Mar 20, 2017

Get Serious: What's the Role of Happiness in the Workplace?

Posted by Jeannette Cabanis-Brewin | 0 Comments

Implementing project management methodology raises employee satisfaction by a significant percentage

If you haven't looked up from your screen recently ... it's the first day of Spring (or Fall if you are reading this from the Southern hemisphere): the vernal equinox. You may be feeling some spring fever. But if your inability to settle down to work with a sense of wellbeing lasts longer than a few days in spring, that's a problem. And it isn't just a problem for you -- it's a problem for your company and potentially, our whole society.

The University of Oxford's Said Business School released their World Happiness Report today, because not only is it spring, but it is the International Day of Happiness (on a Monday, no less!), a day set aside by the United Nations for people around the globe to step outside the rat race and think about what really contributes to their wellbeing. One of the major categories in the Oxford study is Happiness at Work. Here are a few high points from the study:

  • Work and employment are not only drivers of happiness, but that happiness can itself help to shape job market outcomes, productivity, and even firm performance.
  • Work-life balance comes out as perhaps the strongest workplace driver of an individual’s wellbeing. This turns out to be true across the board, in terms of people’s life and job satisfaction, [and] general happiness.
  • The level of support that a worker receives from his or her fellow workers is very strongly predictive of all four measures of subjective wellbeing.
  • Managers and professional workers are the happiest people on earth.

Project leaders who work in teams, and enjoy executive support are, by this research, likely to derive more of a sense of wellbeing from work that many other people. That's something to be happy about. But there is more to this worldwide trend of focusing on happiness (to find out how all this got started, read about Gross National Happiness here) than just something interesting to while away a Monday ... obviously or the likes of Said School of Business would not get involved. In a crowded world, with resource scarcity and a global trend towards slower economic growth, economists are realizing we need to find new ways to measure wealth. GDP is fine, as far as it goes, but it only measures monetary value. And pretty much anyone will tell you, money ain't everything. Here's the Boston Consulting Group chiming in, with a set of measures for sustainable development.

Business, I have found, is a kind of laboratory for systemic social changes. At work we deal with people different from us, and are exposed to ideas we might not have  come across on our own. Already, in companies around the world, the connection between financial success and the impacts our products and policies have on employees and consumers, is being capitalized on, almost in advance of the research supporting these ideas. Luminaries like Nobel Prize-winning economist Joseph Steiglitz have recommended governments adopt "GNH" beside GDP to gain a fuller picture of their countries' progress. The United Arab Emirates has done just that.

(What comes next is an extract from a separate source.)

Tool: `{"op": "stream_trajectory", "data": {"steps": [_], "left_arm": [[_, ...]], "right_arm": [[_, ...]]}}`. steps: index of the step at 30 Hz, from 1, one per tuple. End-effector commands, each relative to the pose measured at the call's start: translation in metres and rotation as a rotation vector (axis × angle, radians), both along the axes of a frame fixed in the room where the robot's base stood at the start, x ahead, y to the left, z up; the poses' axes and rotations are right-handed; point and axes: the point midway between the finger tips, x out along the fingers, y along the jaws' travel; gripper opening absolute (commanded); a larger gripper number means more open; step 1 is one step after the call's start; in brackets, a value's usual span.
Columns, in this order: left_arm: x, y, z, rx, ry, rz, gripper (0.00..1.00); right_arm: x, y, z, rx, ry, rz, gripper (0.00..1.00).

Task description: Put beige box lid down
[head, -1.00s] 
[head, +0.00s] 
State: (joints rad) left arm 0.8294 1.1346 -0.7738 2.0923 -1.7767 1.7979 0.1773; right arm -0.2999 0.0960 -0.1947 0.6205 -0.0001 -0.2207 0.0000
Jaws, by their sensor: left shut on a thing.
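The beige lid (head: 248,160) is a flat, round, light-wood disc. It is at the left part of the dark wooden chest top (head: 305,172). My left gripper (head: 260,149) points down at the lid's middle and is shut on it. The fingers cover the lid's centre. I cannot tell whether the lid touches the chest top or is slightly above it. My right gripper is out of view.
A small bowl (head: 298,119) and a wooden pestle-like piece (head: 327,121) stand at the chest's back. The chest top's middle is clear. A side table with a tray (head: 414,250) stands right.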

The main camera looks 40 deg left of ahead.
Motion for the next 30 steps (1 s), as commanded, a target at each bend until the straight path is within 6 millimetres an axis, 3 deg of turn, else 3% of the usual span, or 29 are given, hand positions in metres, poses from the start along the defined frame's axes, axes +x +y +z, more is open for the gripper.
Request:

We know that measurement is important ... "you can't manage what you don't measure" ... and the flip side to the value of measurement is that if we measure the wrong things, they can take on an inflated importance. The current focus on Benefits Realization, in a way, is related to measuring wellbeing. After years of keeping track of schedules and budgets, we have lifted our eyes from the spreadsheet to ask: Why are we doing this? Project management, in acknowledging the centrality of stakeholder happiness to any definition of success. already is walking a stride ahead. Our own research has shown that implementing project management methodology raises employee satisfaction by a significant percentage. What else can we do to forge a happier world?